begin Supplied data

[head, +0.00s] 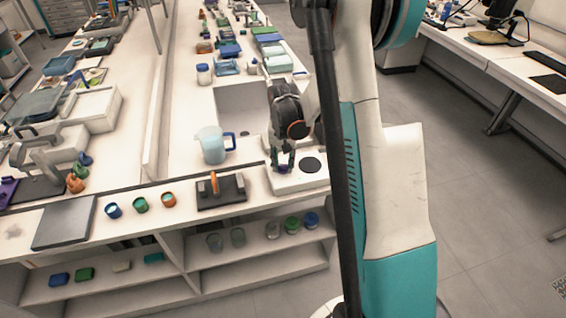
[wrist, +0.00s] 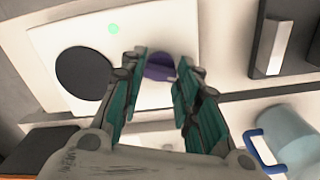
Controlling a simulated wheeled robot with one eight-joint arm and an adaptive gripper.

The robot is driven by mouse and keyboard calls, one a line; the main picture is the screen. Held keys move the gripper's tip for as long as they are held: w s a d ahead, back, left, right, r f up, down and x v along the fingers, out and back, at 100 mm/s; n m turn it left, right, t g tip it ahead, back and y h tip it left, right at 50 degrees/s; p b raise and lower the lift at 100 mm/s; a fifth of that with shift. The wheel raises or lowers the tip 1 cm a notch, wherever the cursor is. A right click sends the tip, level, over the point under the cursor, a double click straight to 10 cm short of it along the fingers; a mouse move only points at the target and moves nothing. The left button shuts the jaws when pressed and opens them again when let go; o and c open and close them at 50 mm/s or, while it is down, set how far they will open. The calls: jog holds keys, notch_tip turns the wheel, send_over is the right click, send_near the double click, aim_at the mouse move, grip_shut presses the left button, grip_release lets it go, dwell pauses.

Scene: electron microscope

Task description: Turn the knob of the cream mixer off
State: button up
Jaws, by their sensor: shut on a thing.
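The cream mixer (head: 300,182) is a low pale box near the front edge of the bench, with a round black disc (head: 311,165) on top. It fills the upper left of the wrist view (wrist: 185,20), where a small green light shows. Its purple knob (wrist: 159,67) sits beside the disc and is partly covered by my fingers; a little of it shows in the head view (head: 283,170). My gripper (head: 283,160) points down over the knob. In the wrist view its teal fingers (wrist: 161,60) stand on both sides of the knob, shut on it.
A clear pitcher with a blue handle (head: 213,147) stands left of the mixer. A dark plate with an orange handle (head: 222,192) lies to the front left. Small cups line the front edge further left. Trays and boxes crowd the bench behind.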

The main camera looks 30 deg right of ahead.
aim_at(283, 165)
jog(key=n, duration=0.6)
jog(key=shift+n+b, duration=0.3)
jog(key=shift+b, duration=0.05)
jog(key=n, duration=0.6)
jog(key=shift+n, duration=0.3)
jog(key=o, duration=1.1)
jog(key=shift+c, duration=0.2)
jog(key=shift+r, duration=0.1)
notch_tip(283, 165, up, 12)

end Supplied data

Return the material word for word. Pictures are not part of the copy.

[head, +0.00s] 
[wrist, +0.00s] 
Controlling a simulated wheeled robot with one eight-joint arm and an adaptive gripper.

The robot is driven by mouse and keyboard calls, one a line; the main picture is the screen. Held keys move the gripper's tip for as long as they are held: w s a d ahead, back, left, right, r f up, down and x v along the fingers, out and back, at 100 mm/s; n m turn it left, right, t g tip it ahead, back and y h tip it left, right at 50 degrees/s; p b raise and lower the lift at 100 mm/s; a fifth of that with shift. The wheel raises or lowers the tip 1 cm a notch, wherever the cursor is. A right click sends the tip, level, over the point under the cursor, a double click straight to 10 cm short of it along the fingers; a mouse move only points at the target and moves nothing. The left button shuts the jaws when pressed and opens them again when let go; o and c open and close them at 50 mm/s or, while it is down, set how far they will open. The calls: jog holds keys, notch_tip turns the wheel, send_over is the right click, send_near the double click, aim_at the mouse move, grip_shut presses the left button, grip_release lets it go, dwell pauses.

Scene: electron microscope

Task description: Turn the knob of the cream mixer off
State: button up
Jaws, by their sensor: shut on a thing.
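The cream mixer (head: 300,182) is a low pale box near the front edge of the bench, with a round black disc (head: 311,165) on top. It fills the upper left of the wrist view (wrist: 185,20), where a small green light shows. Its purple knob (wrist: 159,67) sits beside the disc and is partly covered by my fingers; a little of it shows in the head view (head: 283,170). My gripper (head: 283,160) points down over the knob. In the wrist view its teal fingers (wrist: 161,60) stand on both sides of the knob, shut on it.
A clear pitcher with a blue handle (head: 213,147) stands left of the mixer. A dark plate with an orange handle (head: 222,192) lies to the front left. Small cups line the front edge further left. Trays and boxes crowd the bench behind.

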The main camera looks 30 deg right of ahead.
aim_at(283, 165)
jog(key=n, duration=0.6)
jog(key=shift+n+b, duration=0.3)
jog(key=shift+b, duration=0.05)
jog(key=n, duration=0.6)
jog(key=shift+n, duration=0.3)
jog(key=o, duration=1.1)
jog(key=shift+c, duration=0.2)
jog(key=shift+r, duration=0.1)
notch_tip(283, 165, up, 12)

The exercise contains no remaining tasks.